Les libéralités entre époux
Article extrait du mémento Patrimoine 2017-2018 des éditions Francis Lefebvre
Dans le but de protéger le conjoint survivant au-delà des dispositions légales, les libéralités entre époux font partie des techniques juridiques incontournables, tout comme le régime matrimonial et les avantages matrimoniaux. Présentation des différents mécanismes.
Les libéralités entre époux font l’objet d’un régime dérogatoire au droit commun sur trois points : elles bénéficient d’une quotité disponible spéciale qui permet, en présence de descendants, de gratifier son conjoint plus largement qu’une autre personne – précisons que la qualité d’époux s’apprécie au décès du testateur ; entre époux, et seulement entre époux, il est possible d’effectuer des donations portant sur des biens à venir – couramment appelées donations au dernier vivant, ces libéralités qui sont très fréquentes présentent la caractéristique d’être librement révocables ; si les donations de biens présents entre époux réalisées depuis le 1er janvier 2005 sont en principe irrévocables, celles qui ne prennent pas effet pendant le mariage (notamment la réversion d’usufruit) sont librement révocables.

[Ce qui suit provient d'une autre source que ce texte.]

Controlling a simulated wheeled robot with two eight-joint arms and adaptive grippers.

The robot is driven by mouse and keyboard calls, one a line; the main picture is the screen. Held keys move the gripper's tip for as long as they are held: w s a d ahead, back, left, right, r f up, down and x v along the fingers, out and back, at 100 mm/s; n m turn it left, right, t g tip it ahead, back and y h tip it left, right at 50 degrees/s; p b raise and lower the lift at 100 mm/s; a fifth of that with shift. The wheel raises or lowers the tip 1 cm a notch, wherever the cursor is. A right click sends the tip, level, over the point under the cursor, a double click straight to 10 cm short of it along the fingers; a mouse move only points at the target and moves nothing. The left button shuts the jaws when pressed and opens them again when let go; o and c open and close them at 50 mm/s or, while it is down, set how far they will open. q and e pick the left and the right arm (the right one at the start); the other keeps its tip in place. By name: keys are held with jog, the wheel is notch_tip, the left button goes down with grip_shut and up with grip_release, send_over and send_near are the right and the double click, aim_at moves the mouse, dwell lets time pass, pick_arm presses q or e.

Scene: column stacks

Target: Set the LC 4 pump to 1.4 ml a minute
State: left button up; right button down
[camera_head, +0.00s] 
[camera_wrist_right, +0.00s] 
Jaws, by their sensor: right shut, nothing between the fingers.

Quotité disponible spéciale entre époux
En présence d’enfants ou de descendants, rappelons que l’époux peut disposer de ses biens au profit de son conjoint dans les limites suivantes (C. civ. art. 1094-1) :
- la quotité disponible ordinaire en pleine propriété (la moitié, le tiers ou le quart de ses biens, selon qu’il a un, deux ou trois enfants et plus) ;
- le quart de ses biens en pleine propriété et les trois autres quarts en usufruit ;
- la totalité en usufruit.
Dans le cadre d’un testament ou d’une donation de biens à venir, des biens spécifiques peuvent être transmis à l’époux survivant et il conviendra de vérifier que leur valeur n’excède pas la quotité disponible entre époux.
Mais il est également possible, et c’est la modalité la plus usitée, que la libéralité porte sur l’entière quotité disponible. La libéralité peut prévoir qu’une des trois quotités susvisées est dévolue au conjoint survivant. Elle peut également laisser au conjoint, et c’est en pratique le cas le plus fréquent, le choix d’opter entre les trois quotités.
Titulaire de l’option
Souvent, le testament ou l’institution contractuelle se contente de gratifier le conjoint de la quotité disponible la plus large. Il revient alors au conjoint survivant en présence de descendants d’exercer l’option entre les trois quotités de l’article 1094-1 du Code civil. Cette option a un caractère personnel. Elle est exclusivement attachée à la personne du conjoint et ne peut pas être exercée par ses créanciers par voie oblique.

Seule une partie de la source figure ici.